Das Geheimnis schnellen Fortschritts in der Meditation liegt in der völligen Konzentration und Intensität, in der bedingungslosen Hingabe an das Göttliche oder an jenen Aspekt des Göttlichen, den man sich für die Meditation erwählt hat. Konzentration allein ist nicht genug, man muss sich mit allen Fasern seines Herzens und seiner Seele, seines Geistes und seines Bewusstseins in das Göttliche hineinfallen lassen. Das ist die beste Meditation, in der man völlig absorbiert ist in das Objekt seiner Verehrung, so dass nichts weiter existiert als die Vorstellung des Einsseins mit der Gottheit.
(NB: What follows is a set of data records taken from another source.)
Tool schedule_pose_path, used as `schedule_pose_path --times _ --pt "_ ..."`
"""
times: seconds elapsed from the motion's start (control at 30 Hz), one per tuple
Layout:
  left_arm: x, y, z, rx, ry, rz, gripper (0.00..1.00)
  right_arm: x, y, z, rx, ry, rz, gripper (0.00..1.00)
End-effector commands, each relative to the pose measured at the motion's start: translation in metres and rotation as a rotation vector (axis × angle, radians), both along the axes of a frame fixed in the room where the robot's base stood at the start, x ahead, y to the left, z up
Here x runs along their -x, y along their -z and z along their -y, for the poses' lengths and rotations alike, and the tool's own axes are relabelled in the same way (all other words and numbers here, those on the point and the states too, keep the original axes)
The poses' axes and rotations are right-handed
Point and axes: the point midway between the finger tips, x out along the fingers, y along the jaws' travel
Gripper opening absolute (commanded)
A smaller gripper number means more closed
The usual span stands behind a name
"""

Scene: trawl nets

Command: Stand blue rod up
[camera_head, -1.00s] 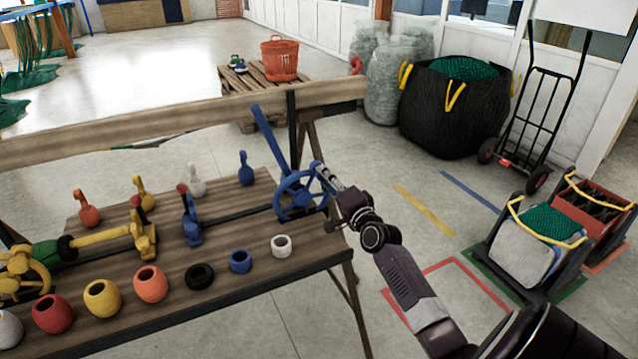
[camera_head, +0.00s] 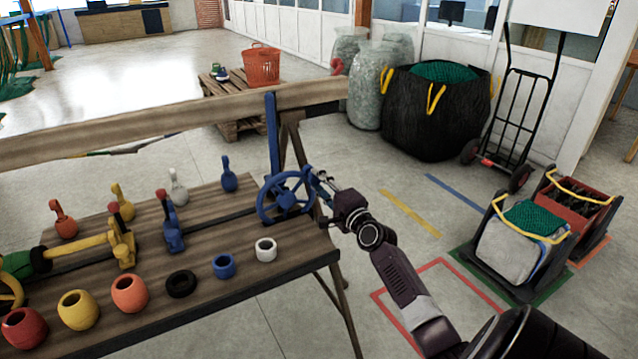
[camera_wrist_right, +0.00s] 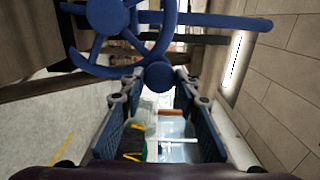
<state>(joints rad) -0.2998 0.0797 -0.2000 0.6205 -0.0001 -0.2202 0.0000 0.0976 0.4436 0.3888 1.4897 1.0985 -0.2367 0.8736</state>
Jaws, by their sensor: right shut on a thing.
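The blue rod (camera_head: 271,135) stands about upright at the blue handwheel (camera_head: 287,197), on the right end of the wooden bench. In the right wrist view the rod (camera_wrist_right: 220,20) runs to the right from the wheel (camera_wrist_right: 108,15). My right gripper (camera_head: 322,186) is at the wheel's right side, shut on the wheel's blue round handle. In the wrist view this handle (camera_wrist_right: 158,77) sits between the fingertips. The fingers partly hide the grip. My left gripper is not in view.
The wooden bench (camera_head: 185,235) carries several coloured rings and small hooked weights. A wooden beam (camera_head: 180,118) runs behind it. A black bag (camera_head: 435,120), a hand truck (camera_head: 515,110) and crates (camera_head: 520,240) stand to the right.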

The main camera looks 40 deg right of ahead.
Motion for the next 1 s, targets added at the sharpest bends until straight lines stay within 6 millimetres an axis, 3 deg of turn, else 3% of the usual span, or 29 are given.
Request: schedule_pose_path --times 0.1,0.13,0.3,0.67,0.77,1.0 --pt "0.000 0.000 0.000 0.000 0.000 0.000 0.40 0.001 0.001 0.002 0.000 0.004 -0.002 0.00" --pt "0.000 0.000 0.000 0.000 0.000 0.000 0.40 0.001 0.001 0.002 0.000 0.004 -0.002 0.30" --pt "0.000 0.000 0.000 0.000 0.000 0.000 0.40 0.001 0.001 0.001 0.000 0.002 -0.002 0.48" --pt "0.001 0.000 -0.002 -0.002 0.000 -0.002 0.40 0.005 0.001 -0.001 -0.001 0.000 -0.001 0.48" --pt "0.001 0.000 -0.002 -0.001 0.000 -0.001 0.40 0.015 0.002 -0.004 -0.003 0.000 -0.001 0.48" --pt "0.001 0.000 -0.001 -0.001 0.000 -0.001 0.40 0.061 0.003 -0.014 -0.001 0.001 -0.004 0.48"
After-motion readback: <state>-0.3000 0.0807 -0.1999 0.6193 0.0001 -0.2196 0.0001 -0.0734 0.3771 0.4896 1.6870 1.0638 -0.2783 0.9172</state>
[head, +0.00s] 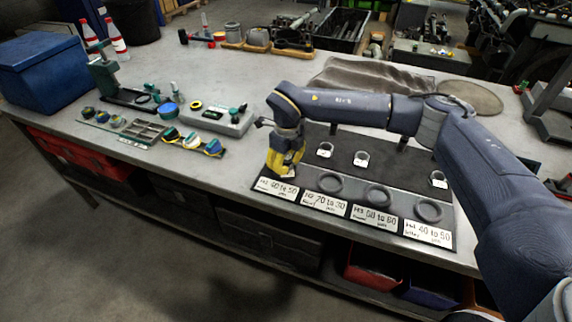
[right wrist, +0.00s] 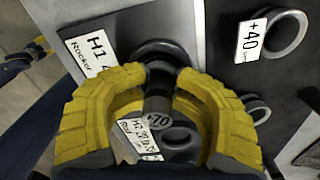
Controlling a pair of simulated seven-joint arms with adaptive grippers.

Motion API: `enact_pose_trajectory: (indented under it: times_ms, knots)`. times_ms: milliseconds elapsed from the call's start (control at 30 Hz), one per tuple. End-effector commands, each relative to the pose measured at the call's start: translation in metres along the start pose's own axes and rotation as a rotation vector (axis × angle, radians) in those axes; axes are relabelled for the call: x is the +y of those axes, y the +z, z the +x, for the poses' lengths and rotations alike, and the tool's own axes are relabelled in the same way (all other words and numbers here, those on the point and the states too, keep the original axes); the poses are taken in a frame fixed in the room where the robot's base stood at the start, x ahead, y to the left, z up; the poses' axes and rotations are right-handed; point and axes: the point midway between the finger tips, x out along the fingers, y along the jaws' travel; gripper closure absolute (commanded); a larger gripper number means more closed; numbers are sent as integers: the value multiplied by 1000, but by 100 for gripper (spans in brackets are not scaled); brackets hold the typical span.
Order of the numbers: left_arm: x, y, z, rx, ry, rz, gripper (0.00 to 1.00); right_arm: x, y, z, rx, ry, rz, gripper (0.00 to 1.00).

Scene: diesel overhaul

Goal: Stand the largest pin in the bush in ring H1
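My right gripper (head: 284,165) is low over the H1 end of the dark plate, its yellow fingers (right wrist: 162,82) pointing down. In the right wrist view the fingers close from both sides on a dark pin (right wrist: 157,103), whose near end is marked +70. The far end of the pin points to the dark ring H1 (right wrist: 165,50), beside the H1 label (right wrist: 88,52). The head view hides pin and ring behind the gripper.
Rings H2 (head: 330,183), H3 (head: 378,196) and H4 (head: 428,209) lie in a row to the right. Tagged bushes (head: 361,158) stand behind them. Bare bench lies between.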

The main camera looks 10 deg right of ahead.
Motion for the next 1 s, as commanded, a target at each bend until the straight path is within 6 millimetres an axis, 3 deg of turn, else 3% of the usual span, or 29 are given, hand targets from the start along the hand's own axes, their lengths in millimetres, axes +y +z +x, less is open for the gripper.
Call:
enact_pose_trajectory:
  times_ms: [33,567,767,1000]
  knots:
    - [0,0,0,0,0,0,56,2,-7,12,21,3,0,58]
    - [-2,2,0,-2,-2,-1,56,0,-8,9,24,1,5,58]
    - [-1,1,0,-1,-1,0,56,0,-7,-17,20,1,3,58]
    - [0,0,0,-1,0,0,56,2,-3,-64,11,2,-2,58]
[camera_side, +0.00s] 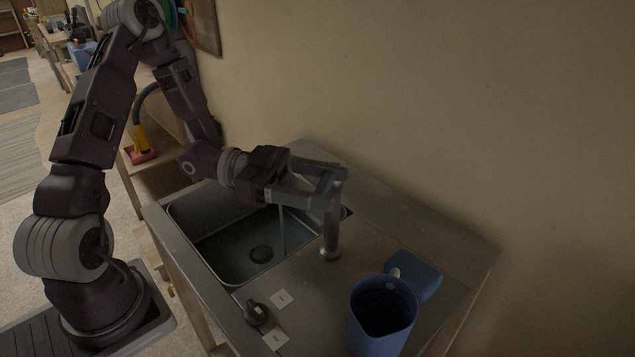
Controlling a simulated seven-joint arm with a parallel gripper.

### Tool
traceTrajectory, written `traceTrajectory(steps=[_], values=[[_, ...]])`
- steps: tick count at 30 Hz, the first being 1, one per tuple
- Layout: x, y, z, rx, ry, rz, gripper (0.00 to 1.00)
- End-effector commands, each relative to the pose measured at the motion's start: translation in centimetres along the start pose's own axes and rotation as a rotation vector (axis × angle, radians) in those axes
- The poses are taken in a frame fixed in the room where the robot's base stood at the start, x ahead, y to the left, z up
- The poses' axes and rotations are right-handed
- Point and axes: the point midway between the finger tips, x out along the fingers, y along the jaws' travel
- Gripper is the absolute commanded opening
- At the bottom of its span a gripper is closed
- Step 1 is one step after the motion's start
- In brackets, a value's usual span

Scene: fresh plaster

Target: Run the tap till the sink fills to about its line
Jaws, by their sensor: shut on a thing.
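The metal sink (225,267) is set into the steel counter, with a dark drain (261,254) at its bottom. The tap (331,235) stands upright on the counter at the sink's right edge. My gripper (325,190) is shut on the top part of the tap, apparently its lever; the fingers hide much of that part. A thin pale stream of water (282,230) seems to fall into the sink below my gripper. The water level is hard to tell, and I cannot make out a fill line.
A blue jug (382,325) stands at the front right, with a blue sponge-like block (416,275) behind it. A plain wall (430,110) rises behind the counter.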

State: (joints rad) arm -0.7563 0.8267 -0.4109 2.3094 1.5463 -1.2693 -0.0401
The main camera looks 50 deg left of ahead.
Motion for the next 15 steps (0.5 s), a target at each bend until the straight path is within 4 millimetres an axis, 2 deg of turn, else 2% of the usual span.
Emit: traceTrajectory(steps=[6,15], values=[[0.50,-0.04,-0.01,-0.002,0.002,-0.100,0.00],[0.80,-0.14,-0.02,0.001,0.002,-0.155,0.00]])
Von solch einer Meditation geht eine ungeheure Macht und Kraft aus, ein unsagbarer Friede, eine Freude und innere Erleuchtung.
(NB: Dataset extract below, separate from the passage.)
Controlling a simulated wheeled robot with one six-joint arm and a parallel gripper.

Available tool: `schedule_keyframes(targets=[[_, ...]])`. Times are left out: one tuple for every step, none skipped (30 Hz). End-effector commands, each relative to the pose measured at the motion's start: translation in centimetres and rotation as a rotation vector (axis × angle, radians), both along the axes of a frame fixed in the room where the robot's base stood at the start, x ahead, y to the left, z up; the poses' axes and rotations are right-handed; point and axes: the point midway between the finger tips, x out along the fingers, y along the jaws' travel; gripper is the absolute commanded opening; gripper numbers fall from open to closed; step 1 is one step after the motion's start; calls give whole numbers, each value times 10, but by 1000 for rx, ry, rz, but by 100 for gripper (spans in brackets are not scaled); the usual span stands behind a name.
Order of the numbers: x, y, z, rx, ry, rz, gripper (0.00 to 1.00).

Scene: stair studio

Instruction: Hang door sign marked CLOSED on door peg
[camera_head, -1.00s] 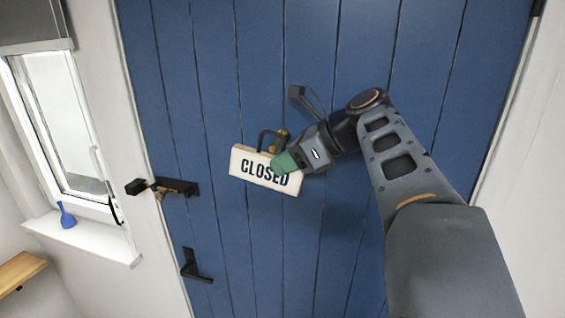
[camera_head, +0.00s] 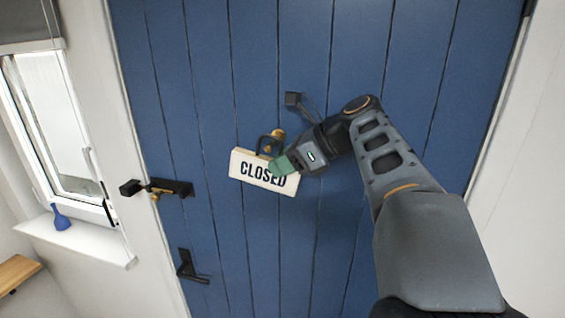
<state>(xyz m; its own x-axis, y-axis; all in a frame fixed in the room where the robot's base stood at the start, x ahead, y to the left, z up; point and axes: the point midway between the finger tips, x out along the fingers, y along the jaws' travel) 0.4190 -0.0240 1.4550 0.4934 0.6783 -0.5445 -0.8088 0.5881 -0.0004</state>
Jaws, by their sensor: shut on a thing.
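The white door sign marked CLOSED (camera_head: 249,168) is in front of the blue door, slightly tilted with its right end lower. A dark loop handle (camera_head: 264,146) rises from its top edge. My gripper (camera_head: 281,166) is shut on the sign at its upper right, with green fingertips over part of the face. A brass door peg (camera_head: 278,134) shows just above the gripper, at the upper right of the loop. I cannot tell whether the loop is around the peg or only in front of it.
The blue door (camera_head: 200,90) fills the middle. A black latch (camera_head: 170,188) and a black handle (camera_head: 190,268) are on its left side. A blue vase (camera_head: 61,218) stands on the windowsill (camera_head: 90,243) at left.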

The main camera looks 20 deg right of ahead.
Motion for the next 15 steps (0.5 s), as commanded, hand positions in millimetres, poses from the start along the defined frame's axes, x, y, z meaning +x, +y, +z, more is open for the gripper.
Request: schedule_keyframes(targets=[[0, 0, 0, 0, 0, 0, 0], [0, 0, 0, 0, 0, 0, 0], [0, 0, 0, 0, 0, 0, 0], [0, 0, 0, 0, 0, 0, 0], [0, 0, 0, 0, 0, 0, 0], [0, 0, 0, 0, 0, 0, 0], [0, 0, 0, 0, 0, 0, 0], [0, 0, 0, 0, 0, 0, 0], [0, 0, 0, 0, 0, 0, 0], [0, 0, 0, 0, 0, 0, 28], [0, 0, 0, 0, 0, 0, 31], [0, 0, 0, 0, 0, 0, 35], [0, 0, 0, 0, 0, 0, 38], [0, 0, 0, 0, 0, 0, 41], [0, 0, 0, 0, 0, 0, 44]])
Lasse die Intensität Deiner Hingabe ans Göttliche und das Wissen um die Allgegenwart des Göttlichen so weit gesteigert sein, dass die Vorstellung des "Gott-und-ich" verschwindet und allein "Gott" bestehen bleibt. Diese geistige Übung sollte Tag um Tag wiederholt werden, über Jahre, damit die alte, seit Millionen Jahren bestehende Dunkelheit völlig weicht.
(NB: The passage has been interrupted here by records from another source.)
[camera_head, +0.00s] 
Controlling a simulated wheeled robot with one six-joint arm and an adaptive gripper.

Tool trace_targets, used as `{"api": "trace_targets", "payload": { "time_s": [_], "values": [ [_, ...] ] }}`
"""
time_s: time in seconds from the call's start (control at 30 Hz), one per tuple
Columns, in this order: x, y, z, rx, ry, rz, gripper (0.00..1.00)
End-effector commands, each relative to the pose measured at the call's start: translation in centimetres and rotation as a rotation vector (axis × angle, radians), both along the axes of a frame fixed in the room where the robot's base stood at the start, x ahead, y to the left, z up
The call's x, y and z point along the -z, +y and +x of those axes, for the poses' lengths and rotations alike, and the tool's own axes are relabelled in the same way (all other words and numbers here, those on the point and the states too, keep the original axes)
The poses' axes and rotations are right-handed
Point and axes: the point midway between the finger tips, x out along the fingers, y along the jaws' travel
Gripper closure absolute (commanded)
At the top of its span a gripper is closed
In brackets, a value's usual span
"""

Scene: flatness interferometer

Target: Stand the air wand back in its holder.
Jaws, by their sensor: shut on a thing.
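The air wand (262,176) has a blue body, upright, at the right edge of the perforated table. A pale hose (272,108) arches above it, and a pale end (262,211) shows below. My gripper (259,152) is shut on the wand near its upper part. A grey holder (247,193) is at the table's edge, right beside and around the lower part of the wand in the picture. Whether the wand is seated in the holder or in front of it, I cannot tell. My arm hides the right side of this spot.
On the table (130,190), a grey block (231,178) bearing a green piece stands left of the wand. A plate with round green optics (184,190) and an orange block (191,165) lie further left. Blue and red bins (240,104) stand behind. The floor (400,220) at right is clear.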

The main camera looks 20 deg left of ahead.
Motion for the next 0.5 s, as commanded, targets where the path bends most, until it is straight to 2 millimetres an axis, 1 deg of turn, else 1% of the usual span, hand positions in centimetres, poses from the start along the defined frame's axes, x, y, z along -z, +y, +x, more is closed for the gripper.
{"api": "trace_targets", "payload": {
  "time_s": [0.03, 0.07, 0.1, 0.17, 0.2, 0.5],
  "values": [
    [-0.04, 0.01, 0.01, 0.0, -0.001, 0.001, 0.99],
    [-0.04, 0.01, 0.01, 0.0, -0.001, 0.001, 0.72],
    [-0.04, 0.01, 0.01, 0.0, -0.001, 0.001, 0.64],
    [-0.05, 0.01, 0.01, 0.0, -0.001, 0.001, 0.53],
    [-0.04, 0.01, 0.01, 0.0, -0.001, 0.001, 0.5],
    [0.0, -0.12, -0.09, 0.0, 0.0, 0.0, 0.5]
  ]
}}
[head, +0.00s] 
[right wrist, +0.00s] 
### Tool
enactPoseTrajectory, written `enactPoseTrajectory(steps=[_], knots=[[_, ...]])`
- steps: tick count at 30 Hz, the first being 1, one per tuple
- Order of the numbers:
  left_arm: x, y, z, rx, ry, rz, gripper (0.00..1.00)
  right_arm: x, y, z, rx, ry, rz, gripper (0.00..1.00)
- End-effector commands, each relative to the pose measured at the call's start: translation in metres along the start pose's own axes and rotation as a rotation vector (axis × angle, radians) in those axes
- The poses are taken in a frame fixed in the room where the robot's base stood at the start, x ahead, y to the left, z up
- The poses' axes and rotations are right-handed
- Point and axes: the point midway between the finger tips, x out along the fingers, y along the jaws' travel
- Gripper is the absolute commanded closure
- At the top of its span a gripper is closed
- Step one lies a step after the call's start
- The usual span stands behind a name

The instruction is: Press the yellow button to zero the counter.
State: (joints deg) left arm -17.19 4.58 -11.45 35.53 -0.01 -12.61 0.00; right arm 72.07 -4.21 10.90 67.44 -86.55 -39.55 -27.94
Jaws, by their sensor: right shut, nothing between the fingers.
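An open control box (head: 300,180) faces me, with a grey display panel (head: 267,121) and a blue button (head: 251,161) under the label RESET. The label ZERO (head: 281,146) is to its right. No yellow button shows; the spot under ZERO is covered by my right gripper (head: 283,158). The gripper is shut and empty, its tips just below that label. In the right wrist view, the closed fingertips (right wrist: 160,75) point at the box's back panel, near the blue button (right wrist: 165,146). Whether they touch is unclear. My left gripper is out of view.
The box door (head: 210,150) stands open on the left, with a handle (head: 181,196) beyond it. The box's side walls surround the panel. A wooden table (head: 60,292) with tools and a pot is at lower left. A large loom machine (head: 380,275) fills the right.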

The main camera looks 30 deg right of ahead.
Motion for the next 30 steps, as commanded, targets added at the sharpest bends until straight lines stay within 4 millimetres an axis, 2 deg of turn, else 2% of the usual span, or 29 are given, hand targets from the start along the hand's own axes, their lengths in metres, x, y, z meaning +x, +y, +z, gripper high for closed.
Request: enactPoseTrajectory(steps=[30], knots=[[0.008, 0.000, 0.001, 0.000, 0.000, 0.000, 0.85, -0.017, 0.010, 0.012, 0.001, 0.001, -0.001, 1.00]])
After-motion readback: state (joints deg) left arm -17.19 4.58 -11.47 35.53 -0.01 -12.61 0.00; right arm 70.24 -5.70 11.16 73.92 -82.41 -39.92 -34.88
Um tiefe Intensität in der Meditation zu erlangen stelle Dir vor, dass alles davon abhängt, noch in dieser Minute zur Gotterkenntnis zu kommen. Stelle Dir vor, dass das gesamte Universum in Deinem Herzen eingeschlossen ist und nach Gotterfahrung schreit, mit allen Fasern sich nach Gotterfahrung sehnt.

Die höheren Aspekte der Meditation beginnen beim gegenstandslosen Bewusstsein. Wenn wir im Meditationsraum sitzen und alles um uns und in uns versinkt, wenn wir nicht mehr wissen, wo wir sind, wer wir sind, ob die Welt noch existiert oder nicht, wenn kein Gedanke mehr aufsteigt, wenn alles, was ist, vergeht, versinkt - das ist gegenstandsloses Bewusstsein, reines Bewusstsein. Von da an beginnen die höheren Regionen der Meditation.

Das Herz des Gott liebenden Menschen empfindet den gesamten Raum als von dem Duft der göttlichen Gegenwart erfüllt. Er ist wie berauscht von diesem Duft. Wunderbare göttliche Regungen erstehen in seinem Herzen. Innerhalb dieser sichtbaren Welt erfühlt er die unsichtbare Welt des Göttlichen. Die unsichtbare Welt der Wirklichkeit in der Welt der sichtbaren Erscheinungen zu sehen - das ist das Ziel des Lebens.

Wenn das Herz rein ist, wird das Unsichtbare erkennbar, wird das Göttliche erkennbar. Überall umgibt uns das Göttliche als eine unermessliche Kraft, als machtvolle Gegenwart, als überwältigende Schönheit, als grenzenlose Liebe, als unendliches Wissen, als Friede, Freude, Vollkommenheit, Gesegnetsein.

Die Welt ist erschaffen worden und wird wieder vergehen, doch das Licht des Göttlichen war, ist, und wird immer sein, ein Licht von unbeschreiblicher Schönheit, ein Licht, das umwandelt und das Herz in göttliche Sphären erhebt, ein Licht, das um alles weiss, ein Licht, das voller Liebe ist und sich dem geistigen Herzen in jeder gewünschten Form offenbaren kann. In diesem Licht erkennt der geistig strebende Mensch das Ebenbild des Göttlichen, in welchem er verweilt.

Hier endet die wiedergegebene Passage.